START Source material

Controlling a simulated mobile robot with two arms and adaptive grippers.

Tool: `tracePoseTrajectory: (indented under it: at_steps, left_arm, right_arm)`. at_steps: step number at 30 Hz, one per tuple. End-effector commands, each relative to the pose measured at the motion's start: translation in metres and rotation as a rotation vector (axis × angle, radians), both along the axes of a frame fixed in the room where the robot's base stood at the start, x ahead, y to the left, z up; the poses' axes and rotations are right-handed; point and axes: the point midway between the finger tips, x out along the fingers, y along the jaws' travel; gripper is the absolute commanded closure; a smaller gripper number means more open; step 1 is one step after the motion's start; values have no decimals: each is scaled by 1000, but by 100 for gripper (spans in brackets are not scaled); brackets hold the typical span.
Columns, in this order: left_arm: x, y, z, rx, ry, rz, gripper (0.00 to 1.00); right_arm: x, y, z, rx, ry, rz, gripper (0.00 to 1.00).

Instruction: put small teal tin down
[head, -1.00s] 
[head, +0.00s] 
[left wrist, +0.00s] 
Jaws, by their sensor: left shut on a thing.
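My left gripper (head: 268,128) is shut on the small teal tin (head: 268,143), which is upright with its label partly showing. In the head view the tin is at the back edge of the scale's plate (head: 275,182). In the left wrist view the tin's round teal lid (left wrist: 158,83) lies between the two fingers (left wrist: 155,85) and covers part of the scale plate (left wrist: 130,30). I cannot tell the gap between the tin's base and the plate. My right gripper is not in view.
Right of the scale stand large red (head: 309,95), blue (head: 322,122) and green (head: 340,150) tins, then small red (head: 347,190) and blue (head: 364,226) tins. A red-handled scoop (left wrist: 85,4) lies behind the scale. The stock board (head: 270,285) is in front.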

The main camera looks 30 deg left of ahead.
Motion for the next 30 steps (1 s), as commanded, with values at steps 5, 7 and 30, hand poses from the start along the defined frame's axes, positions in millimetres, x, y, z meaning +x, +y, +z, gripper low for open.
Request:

END Source material

= Direction =
Say how many lines of the listing above contain "robot", with no other words.

= Result =
2